SHORT PROBLEM
Extract the final stretch of the data: the line that contains "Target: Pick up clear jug" and every line after it, unaltered, and no other lines.

- - -

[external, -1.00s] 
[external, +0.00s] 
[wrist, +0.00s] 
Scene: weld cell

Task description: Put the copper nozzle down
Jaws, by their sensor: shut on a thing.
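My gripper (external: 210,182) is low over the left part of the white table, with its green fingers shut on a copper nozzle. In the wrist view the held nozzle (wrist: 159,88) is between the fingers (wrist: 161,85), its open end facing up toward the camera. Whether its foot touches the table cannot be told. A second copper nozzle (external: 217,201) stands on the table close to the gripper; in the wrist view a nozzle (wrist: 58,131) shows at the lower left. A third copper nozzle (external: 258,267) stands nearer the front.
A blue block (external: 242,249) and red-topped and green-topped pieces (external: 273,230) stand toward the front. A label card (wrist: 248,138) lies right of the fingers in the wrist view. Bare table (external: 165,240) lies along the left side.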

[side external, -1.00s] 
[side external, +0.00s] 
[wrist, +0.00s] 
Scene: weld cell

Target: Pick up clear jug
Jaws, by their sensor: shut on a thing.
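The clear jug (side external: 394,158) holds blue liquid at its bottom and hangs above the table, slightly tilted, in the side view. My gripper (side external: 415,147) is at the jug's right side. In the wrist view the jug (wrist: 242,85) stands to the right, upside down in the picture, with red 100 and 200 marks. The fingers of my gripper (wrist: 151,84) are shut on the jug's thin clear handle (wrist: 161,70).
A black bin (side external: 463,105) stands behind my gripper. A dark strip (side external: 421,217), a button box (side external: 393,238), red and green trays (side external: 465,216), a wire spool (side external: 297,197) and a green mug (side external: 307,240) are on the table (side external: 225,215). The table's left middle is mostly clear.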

- - -

COMPLETED EXERCISE
Target: Pick up clear jug
Jaws, by their sensor: shut on a thing.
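The clear jug (side external: 394,158) holds blue liquid at its bottom and hangs above the table, slightly tilted, in the side view. My gripper (side external: 415,147) is at the jug's right side. In the wrist view the jug (wrist: 242,85) stands to the right, upside down in the picture, with red 100 and 200 marks. The fingers of my gripper (wrist: 151,84) are shut on the jug's thin clear handle (wrist: 161,70).
A black bin (side external: 463,105) stands behind my gripper. A dark strip (side external: 421,217), a button box (side external: 393,238), red and green trays (side external: 465,216), a wire spool (side external: 297,197) and a green mug (side external: 307,240) are on the table (side external: 225,215). The table's left middle is mostly clear.

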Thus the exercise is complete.